EAEI Seminar and Journal Club: Climate Change Impacts on Electricity Demands
We know the climate has changed. Berkeley's average temperature has increased by 2.8 degrees Fahrenheit since 1960. And temperatures are projected to increase significantly by the end of this century. But the big question is what does this mean to humans and the natural systems they depend on? Economists over the past decade have worked hard at calculating how big the damages from climate change will be and what it will cost to avoid the worst consequences. This talk will provide an overview of recent work quantifying the impacts of climate change on electricity demand at the load balancing authority level for the US and Europe. The talk will also discuss ongoing work on the distributional impacts of climate adaptation through electricity consumption.

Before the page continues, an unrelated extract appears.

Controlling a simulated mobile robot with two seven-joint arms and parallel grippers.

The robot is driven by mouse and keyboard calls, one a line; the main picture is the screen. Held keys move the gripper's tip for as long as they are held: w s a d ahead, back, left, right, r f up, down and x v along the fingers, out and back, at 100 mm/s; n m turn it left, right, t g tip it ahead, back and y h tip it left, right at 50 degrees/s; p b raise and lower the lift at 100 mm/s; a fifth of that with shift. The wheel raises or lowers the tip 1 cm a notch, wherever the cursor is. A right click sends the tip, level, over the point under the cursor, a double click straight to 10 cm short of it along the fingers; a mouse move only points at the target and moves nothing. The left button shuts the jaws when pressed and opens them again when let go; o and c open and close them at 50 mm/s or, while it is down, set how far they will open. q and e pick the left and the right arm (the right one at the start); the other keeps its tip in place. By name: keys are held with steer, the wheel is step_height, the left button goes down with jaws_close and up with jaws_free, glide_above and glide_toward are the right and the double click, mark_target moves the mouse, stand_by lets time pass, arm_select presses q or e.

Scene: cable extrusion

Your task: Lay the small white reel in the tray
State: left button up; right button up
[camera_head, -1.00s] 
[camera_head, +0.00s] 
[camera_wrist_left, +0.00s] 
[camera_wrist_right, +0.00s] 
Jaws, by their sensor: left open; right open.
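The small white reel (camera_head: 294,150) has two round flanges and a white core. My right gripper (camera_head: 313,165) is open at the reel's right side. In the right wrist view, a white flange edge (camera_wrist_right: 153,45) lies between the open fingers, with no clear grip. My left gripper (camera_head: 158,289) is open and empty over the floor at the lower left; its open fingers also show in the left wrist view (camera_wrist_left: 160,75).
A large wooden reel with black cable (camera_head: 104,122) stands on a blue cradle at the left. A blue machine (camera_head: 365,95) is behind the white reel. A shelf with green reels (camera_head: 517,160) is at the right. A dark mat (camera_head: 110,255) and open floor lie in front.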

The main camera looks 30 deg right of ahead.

Professor in Sustainable Development and Associate Dean of Social Sciences, UC Berkeley
Maximilian Auffhammer is the George Pardee Jr. Professor of International Sustainable Development and Associate Dean in the Division of Social Sciences at UC Berkeley. Professor Auffhammer received his B.S. in environmental science from the University of Massachusetts at Amherst in 1996, an M.S. in environmental and resource economics at the same institution in 1998 and a Ph.D. in economics from UC San Diego in 2003. He joined the faculty at UC Berkeley in 2003. His research focuses on environmental and resource economics, energy economics and applied econometrics. He is a Research Associate at the National Bureau of Economic Research in the Energy and Environmental Economics group, a Humboldt Fellow, and a lead author for the Intergovernmental Panel on Climate Change (IPCC). His research has appeared in The American Economic Review, the Review of Economic Studies, The Review of Economics and Statistics, The Economic Journal, the Proceedings of the National Academies of Sciences, the Journal of Environmental Economics and Management, The Energy Journal and other academic journals. Professor Auffhammer is the recipient of the 2017 Cheit Teaching Award in the Haas School of Business, the 2009 Campus Distinguished Teaching Award the 2007 Cozzarelli Prize awarded by the National Academies of Sciences, and the 2007 Sarlo Distinguished Mentoring Award.